Ms. Brown, for example, had underwhelming dating experiences in the United States, but she also wanted to be in a new space. She traveled to 25 cities in 15 countries in three months.
“I felt like it would be hard for me to figure out what I want my life to look like in the same environment that I’ve always been in,” Ms. Brown said. That included learning more about what valuable connections look like for her.
“I really don’t know that I’ve ever been treated better,” she said about one man she dated in Vienna, who was equally interested as she was in planning thoughtful dates. “If somebody that I met two days ago can treat me this well, I should focus on building relationships with people who are intentional and want to do the same.”

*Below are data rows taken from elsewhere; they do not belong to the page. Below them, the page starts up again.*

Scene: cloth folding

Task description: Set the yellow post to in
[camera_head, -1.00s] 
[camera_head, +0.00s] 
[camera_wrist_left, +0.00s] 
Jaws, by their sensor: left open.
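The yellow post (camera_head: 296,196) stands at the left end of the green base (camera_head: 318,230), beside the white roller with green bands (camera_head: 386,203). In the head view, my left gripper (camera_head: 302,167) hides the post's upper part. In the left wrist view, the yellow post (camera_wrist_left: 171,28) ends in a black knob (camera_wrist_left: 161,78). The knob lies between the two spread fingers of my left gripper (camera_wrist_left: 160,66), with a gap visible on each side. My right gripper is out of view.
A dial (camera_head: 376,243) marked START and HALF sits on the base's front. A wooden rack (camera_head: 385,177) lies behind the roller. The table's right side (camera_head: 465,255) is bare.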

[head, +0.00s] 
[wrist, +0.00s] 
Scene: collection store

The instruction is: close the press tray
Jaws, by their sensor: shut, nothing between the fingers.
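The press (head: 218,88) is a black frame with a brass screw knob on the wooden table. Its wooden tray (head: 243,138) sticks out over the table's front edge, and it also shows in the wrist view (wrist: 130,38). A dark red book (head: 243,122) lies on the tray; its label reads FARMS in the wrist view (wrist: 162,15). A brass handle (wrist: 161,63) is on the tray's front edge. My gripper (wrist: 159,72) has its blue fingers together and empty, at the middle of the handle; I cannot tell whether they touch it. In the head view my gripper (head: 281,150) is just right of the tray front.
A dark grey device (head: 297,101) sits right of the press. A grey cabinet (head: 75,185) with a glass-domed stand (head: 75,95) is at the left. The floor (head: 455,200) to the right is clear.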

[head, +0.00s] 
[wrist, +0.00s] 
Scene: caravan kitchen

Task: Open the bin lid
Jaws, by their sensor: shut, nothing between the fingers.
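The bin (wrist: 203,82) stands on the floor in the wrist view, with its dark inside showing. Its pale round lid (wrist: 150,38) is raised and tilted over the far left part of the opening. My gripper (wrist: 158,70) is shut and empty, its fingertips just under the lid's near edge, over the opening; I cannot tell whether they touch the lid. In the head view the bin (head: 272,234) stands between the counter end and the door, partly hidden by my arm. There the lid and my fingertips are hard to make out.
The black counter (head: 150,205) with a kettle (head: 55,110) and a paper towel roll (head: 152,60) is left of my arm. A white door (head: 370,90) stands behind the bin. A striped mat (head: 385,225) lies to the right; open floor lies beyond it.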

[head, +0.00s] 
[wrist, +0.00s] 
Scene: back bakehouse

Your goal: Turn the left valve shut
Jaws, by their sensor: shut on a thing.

Ms. Tabibian said that anyone who is jaded about dating should definitely try dating abroad. “It can really feel like you’re living in your own rom-com,” she said.
And while these women take the theatrical romantic encounters with a grain of salt, they serve as a reminder to reject thoughtless advances.
“Now, you won’t catch me accepting a date where a guy is like, ‘Let’s pregame in my car,’” Ms. Brown said, reflecting on a previous encounter she had. “That’s an immediate block.”